* **EXERCISE**:
Look through the data below and extract, unchanged, the lines from the one that contains "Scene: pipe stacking" to the one that contains "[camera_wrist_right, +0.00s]", both included.

* **INFORMATION PROVIDED**:
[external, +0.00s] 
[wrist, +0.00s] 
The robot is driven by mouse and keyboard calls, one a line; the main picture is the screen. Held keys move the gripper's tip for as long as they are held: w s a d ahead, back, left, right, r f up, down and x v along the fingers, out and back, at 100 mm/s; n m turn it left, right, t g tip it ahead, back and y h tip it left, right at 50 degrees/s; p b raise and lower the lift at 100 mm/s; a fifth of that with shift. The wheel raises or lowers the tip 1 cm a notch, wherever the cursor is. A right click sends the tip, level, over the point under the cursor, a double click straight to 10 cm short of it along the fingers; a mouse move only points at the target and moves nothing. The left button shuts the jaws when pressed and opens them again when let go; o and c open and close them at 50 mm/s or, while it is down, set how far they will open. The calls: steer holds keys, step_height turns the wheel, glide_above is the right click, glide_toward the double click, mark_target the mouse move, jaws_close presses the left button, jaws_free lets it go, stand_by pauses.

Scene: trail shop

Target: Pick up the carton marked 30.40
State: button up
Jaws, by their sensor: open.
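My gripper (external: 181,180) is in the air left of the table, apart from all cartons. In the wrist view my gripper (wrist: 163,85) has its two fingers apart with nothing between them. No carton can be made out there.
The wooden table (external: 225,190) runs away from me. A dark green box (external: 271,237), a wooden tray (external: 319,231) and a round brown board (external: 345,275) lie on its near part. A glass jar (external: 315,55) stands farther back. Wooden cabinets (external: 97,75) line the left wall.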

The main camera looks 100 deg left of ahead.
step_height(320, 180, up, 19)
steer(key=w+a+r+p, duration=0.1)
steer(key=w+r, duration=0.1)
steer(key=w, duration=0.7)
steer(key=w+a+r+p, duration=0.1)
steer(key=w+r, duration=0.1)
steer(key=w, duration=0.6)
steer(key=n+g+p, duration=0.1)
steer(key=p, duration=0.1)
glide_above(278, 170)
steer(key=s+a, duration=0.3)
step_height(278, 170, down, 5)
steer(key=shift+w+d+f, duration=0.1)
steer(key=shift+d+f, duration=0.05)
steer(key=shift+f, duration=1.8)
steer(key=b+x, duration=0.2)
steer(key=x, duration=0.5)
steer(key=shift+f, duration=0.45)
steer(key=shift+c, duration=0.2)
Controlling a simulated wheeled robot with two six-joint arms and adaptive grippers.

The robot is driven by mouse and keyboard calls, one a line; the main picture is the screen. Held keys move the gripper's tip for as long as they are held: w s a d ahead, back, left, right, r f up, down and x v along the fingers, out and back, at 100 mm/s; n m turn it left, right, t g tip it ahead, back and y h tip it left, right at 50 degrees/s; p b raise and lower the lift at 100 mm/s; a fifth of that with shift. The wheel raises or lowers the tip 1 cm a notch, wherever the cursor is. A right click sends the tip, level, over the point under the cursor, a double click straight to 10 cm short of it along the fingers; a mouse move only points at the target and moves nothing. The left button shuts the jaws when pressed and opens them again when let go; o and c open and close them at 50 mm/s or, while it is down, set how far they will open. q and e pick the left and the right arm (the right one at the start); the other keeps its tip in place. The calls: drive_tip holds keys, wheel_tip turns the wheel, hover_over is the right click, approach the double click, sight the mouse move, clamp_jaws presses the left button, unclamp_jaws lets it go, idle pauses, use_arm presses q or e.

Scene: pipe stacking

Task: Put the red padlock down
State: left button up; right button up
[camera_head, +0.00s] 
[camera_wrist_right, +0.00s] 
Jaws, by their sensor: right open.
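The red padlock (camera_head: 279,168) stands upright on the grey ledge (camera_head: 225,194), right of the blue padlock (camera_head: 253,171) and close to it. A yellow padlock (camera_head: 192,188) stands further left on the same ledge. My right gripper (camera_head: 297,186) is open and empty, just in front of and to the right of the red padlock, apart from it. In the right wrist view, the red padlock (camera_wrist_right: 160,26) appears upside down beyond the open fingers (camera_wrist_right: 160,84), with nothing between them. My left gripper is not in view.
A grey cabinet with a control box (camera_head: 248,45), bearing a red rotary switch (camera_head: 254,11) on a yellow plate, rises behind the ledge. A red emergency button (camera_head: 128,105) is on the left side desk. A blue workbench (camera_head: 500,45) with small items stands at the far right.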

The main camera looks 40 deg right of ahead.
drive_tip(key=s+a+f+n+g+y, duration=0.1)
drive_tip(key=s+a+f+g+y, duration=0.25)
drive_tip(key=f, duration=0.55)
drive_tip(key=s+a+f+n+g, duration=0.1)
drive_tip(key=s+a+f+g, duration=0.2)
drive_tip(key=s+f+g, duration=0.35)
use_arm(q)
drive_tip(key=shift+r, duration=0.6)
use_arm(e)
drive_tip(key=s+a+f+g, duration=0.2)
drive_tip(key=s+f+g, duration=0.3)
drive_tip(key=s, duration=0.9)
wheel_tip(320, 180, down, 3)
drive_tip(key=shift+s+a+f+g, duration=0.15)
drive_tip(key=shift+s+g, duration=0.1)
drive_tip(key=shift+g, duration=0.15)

* **SOLUTION FOR THIS PROBLEM**:
Scene: pipe stacking

Task: Put the red padlock down
State: left button up; right button up
[camera_head, +0.00s] 
[camera_wrist_right, +0.00s] 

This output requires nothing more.